Spontanément, Gérald Seureau avoue alors qu’il a abandonné Léa dans un parc, sans trop savoir dans quel état elle se trouvait. Et il accepte de conduire les enquêteurs sur place. Sur ses indications, ceux-ci découvrent le corps dénudé et sans vie de la jeune fille. Lors de l’autopsie, les médecins légistes noteront de nombreuses blessures et des lésions en plusieurs endroits consécutives à des pénétrations sexuelles.

Entre ces événements et les éléments matériels subsistants après l’écrémage de la Cour d’appel, il reste probablement suffisamment d’éléments pour convaincre les jurés d’une Cour d’assises. Mais qu’en dit le droit, ou plutôt la jurisprudence ?

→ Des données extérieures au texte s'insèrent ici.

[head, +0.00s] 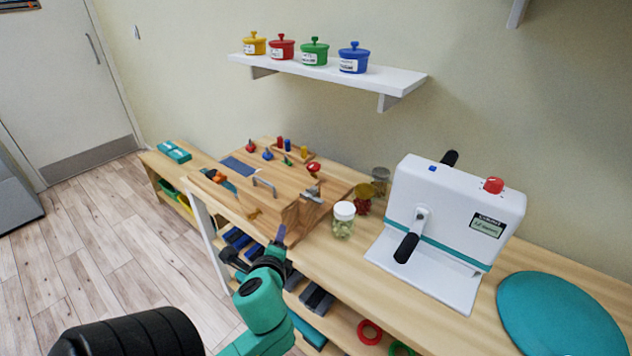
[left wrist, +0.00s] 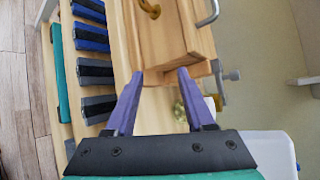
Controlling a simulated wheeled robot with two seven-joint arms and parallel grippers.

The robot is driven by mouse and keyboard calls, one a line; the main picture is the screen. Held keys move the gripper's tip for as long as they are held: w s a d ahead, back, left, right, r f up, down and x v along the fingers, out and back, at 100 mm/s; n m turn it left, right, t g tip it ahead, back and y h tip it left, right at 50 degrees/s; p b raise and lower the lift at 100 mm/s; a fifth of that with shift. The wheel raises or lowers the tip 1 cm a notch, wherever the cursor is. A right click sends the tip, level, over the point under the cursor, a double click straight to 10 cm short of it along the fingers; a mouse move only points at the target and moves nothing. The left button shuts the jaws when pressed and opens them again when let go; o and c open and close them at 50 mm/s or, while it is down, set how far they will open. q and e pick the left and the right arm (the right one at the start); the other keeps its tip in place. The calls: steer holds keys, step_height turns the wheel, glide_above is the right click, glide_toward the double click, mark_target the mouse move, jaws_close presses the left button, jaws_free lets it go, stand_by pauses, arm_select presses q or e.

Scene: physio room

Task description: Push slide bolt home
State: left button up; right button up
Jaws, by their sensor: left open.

« Quand bien même des aveux auraient été recueillis au cours d’une garde à vue s’étant déroulée dans des conditions irrégulières, il reste possible à la juridiction de jugement de prononcer une déclaration de culpabilité dès lors que cette déclaration se fonde sur des éléments autres que ces aveux » (Xavier Salvat, avocat général à la Cour de cassation – Revue de science criminelle 2013). Mais encore faut-il que ces « éléments autres » n’aient aucun lien avec les aveux obtenus hors de la présence de l’avocat, a décrété la Cour de Strasbourg en 2012. En fait, pour résumer, en cas de jugement et de condamnation, il appartiendrait probablement à la plus haute juridiction pénale, voire à la Cour de Strasbourg, de vérifier que cette condamnation a été faite sans tenir compte des zones de l’enquête invalidées.

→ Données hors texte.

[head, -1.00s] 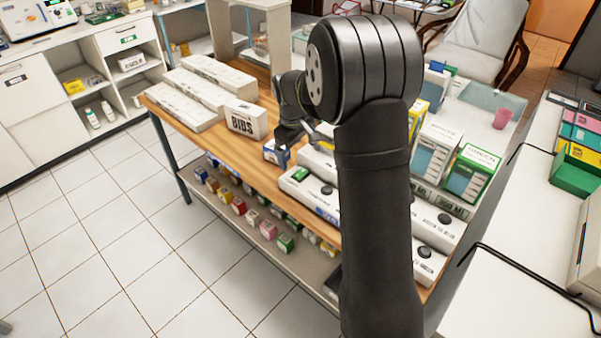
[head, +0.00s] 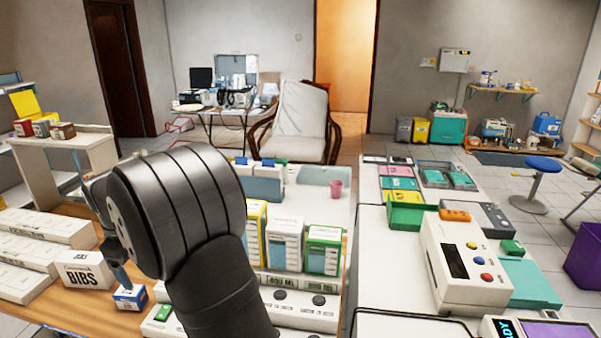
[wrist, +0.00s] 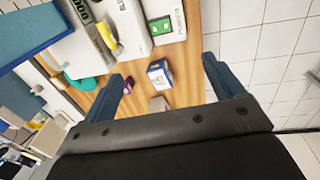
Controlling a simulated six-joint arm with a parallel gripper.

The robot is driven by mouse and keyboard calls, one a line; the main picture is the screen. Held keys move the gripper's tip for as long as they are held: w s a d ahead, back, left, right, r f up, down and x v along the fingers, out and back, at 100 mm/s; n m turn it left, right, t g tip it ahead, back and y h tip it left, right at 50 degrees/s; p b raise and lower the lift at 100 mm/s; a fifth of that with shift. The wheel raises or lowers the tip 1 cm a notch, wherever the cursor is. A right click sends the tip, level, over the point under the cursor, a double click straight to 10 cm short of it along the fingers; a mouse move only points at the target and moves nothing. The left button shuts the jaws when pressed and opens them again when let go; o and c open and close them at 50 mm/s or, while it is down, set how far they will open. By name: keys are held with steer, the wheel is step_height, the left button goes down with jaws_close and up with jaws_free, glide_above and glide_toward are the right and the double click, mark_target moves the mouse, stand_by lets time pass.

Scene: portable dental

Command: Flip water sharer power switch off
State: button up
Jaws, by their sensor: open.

Un long parcours judiciaire.

Karine Bonhoure, la maman de Léa, crie son indignation : « Le procès, initialement prévu au début de l’année 2012, n’a toujours pas eu lieu. Je me trouve aujourd’hui confrontée, pour la quatrième fois, à un recours de la défense… » Face aux techniciens du droit, elle n’a que sa douleur. Seuls les élus locaux l’appuient. Dans la mairie de Mauguio, près de Montpellier, un livre de soutien a été ouvert. Et, le 15 mai à 18 heures 30, une réunion silencieuse est prévue à Montpellier, Toulouse et Paris.

À qui devons nous ce pataquès ? Je vous laisse juge. En tout cas, si Gérald Seureau évitait le procès, ou s’il devait être acquitté aux seuls bénéfices de règles de procédure pénale, je me demande si la famille de Léa ne pourrait pas attaquer la France devant la Cour européenne pour déni de justice.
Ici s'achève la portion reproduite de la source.